At the FESPA world trade show in Munich a month or so ago I got a shirt at the Matsui ink booth.

Being a movie fan and a baseball fan I was intrigued. As a screenprint fan I was perhaps not so intrigued. The print is impressive for a 100% poly shirt, but the halftones on the face are not so… yeah, so back to the story.

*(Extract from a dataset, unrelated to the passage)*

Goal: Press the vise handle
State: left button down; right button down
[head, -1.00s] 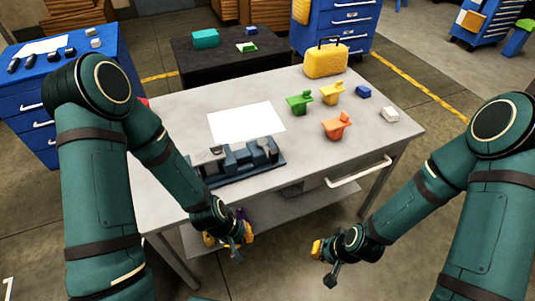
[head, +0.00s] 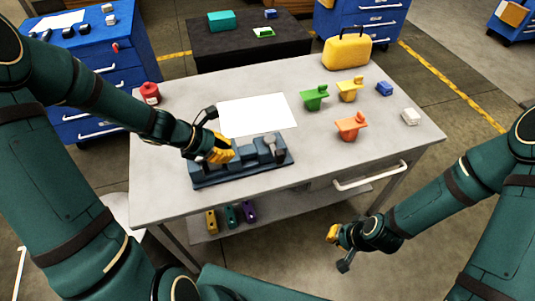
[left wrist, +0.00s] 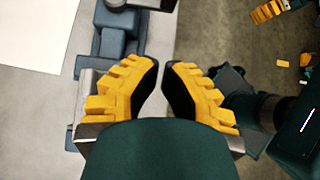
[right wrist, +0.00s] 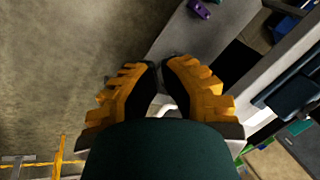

What the Japanese writing roughly says is “Godzilla–Hydrogen Monster, Nuclear Fallen Child Created by Humans vs. Matsui– The Strapping Lad from Hokuriku. 108 Decisive Battles.” There is a play on words because “nuclear fallen child” is close to the Japanese word for seahorse, which is literally “fallen dragon child,” which pairs nicely with the fact that Hideki Matsui is from a seaside town in the Hokuriku region of Japan. The 108 decisive battles is a reference to the 108 RBIs Hideki Matsui hit in 2004, his second year playing in the US.

The original Godzilla story is from 1953. He is a monster created by a hydrogen bomb, with Japan still reeling from Hiroshima and Nagasaki nuclear attacks in WW 2 and also the Lucky Dragon 5 disaster where about 25 Japanese fisherman were injured or killed by the US test blast on Bikini Atoll.

“Godzilla” is also the nickname for Hideki Matsui whose face adorns this shirt. He is a Japanese born baseball player who came to notice as a high school baseball star in Japan. He played for the Yomiuri Giants in the Japanese major leagues and then left a highly successful career in Japan to play major league baseball in the US. He was the first NY Yankee to hit a grand slam in his first game, the first Japanese born player to hit a home run in a World Series game, and the first Japanese born player to be named World Series MVP. The nickname “Godzilla” was first a derisive term which was about his skin problems, but later became a term of endearment as a “monster” baseball talent hitting home runs at a prodigious rate.

The final part says 2017 FESPA in Hamburg, Germany.

There you have the Matsui shirt somewhat explained, though I didn’t get into the moire and posterization on Matsui’s face, except to say it isn’t easy printing on pure polyester shirts. The red ink is nice and flat and bright, and there is no dye migration…

Hideki Matsui’s Japanese baseball card.
Hideki Matsui’s baseball card during his Yankee days.
Matsui (“Godzilla”) hitting a monster homer.
Godzilla (the monster, not the baseball player or ink company…) snacking on a train.